Wherever was that car-parking woman?

“How’s yours …?”

“Mine’s all right, how’s yours …?”

“Well, its’ been nice speaking to you, er …?”

“You too, er …?”

Exit stage left.

“Who on Earth was that?”

Others, however, were indelibly impressed on my memory, and it was very good to see them. (Their names have been withheld in order to protect our senility.)

After I had had my Pims, Joss his coffee and Martin all the sandwiches, we took a photographic stroll around the pre-war and wartime vehicles. And what an outstanding collection there was! Among them I made a bittersweet discovery: the presence of a Daimler the precursor of the Lanchester.

My friend had a Lanchester. Back in the 1970s, we teenagers used to pub crawl in it. He sold it eventually for 70 quid, and all I’ve got left is the ashtray. If only he had known then what I knew then and never fail to mention every time I see him now.

Vintage Daimler
Daimler back view

My brother Joss is on a salad diet. He’s currently eating about 3cwt of lettuce a day, which is probably why he could not resist buying a big sticky chocolate fudge cake from the cheap produce stall. He also found some moisturising cream, which he said was orgasmic ~ I think he meant ‘organic’ ~ but we passed on that all the same, preferring to invest instead in the guarantee of a good dawn chorus — four cheap cans of Heinz Baked Beans.

George Atkins vintage van
Mick Hart with Red Rolls Royce at Bletsoe

It was now time for Martin to buy me a drink. He was heading for the ‘bar’ quite nonchalantly when someone mentioned that it was his round and into the grass went his hooves like a donkey. Martin’s wallet is such a hard nut to crack that even the Hatton Garden Mob would think twice before attempting it. Eventually, however, he did cough up, but the experience was so traumatic that he collapsed rigid and spluttering onto a bale. Either his wallet was in dire need of Anusol or perhaps he was clenching it safe between his cheeks.

Martin T at Bletsoe

We stayed where we were for the rest of the event, watching dugs catch biscuits. Joss’s diet had got to him so badly that he was down there on all fours hoping a biscuit might come his way. We told him he was barking.

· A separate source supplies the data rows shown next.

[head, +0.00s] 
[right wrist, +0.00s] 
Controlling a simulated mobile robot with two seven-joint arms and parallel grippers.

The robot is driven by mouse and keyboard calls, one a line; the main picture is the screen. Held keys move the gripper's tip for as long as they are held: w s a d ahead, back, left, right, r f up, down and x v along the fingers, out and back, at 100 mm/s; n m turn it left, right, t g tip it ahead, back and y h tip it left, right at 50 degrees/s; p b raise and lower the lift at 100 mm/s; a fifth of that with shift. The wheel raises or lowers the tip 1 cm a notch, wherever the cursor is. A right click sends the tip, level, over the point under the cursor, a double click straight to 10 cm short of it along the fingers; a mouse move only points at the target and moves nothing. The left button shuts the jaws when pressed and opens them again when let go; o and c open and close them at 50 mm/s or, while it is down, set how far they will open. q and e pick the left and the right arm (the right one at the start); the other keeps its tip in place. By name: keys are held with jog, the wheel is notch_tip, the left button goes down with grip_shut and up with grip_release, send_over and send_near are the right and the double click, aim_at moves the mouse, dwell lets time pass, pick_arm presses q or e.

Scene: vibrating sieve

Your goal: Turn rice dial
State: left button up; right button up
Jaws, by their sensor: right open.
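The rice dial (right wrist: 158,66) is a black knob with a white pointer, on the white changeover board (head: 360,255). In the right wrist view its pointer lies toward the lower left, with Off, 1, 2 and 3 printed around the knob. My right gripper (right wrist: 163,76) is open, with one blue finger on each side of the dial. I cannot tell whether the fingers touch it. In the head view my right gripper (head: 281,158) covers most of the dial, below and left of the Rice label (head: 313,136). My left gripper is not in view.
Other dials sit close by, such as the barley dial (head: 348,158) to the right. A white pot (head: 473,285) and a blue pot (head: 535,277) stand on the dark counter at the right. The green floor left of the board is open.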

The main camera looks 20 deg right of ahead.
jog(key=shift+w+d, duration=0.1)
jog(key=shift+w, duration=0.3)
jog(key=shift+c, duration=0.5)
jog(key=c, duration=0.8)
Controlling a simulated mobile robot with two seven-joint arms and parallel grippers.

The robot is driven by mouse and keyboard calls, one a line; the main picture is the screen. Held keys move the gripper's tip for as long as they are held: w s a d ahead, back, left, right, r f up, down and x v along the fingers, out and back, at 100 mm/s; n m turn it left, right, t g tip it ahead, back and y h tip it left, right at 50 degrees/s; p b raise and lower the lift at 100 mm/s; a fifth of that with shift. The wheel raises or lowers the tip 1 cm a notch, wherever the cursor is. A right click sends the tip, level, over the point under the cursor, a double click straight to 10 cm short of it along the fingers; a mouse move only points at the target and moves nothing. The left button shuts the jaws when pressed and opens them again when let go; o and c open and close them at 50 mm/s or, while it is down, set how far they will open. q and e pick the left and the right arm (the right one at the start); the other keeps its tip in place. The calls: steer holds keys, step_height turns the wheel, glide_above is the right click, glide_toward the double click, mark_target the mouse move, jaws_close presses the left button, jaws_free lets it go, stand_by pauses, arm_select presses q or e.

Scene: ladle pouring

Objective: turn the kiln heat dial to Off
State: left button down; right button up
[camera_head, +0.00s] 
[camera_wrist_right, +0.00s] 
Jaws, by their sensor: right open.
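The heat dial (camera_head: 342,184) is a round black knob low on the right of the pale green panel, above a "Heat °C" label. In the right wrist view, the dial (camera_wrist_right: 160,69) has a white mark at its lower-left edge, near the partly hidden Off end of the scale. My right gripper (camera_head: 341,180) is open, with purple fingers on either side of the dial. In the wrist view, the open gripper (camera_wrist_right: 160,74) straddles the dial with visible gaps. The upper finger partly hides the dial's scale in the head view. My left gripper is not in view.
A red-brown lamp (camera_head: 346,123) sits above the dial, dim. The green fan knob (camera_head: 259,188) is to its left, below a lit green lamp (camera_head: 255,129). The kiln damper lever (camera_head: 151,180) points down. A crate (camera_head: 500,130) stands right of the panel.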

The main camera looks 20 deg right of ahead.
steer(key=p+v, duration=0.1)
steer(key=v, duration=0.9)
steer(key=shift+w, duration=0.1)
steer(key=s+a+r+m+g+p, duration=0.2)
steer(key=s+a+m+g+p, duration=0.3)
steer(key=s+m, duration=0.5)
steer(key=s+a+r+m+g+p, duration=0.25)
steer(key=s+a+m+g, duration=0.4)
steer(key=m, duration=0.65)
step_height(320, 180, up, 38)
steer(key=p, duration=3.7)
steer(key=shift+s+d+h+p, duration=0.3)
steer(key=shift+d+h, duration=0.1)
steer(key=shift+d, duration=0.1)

The next garden fête on the list ~ not that we have got a list, you understand ~ Ha! Ha! just talking metaphorically, is Milton Ernest. Did you know that the famous American big band leader Glenn Miller was billeted at Milton Ernest for a while during the war? He took his last fateful flight from nearby Twinwood Airfield. Both he and his list of garden fêtes were never seen again.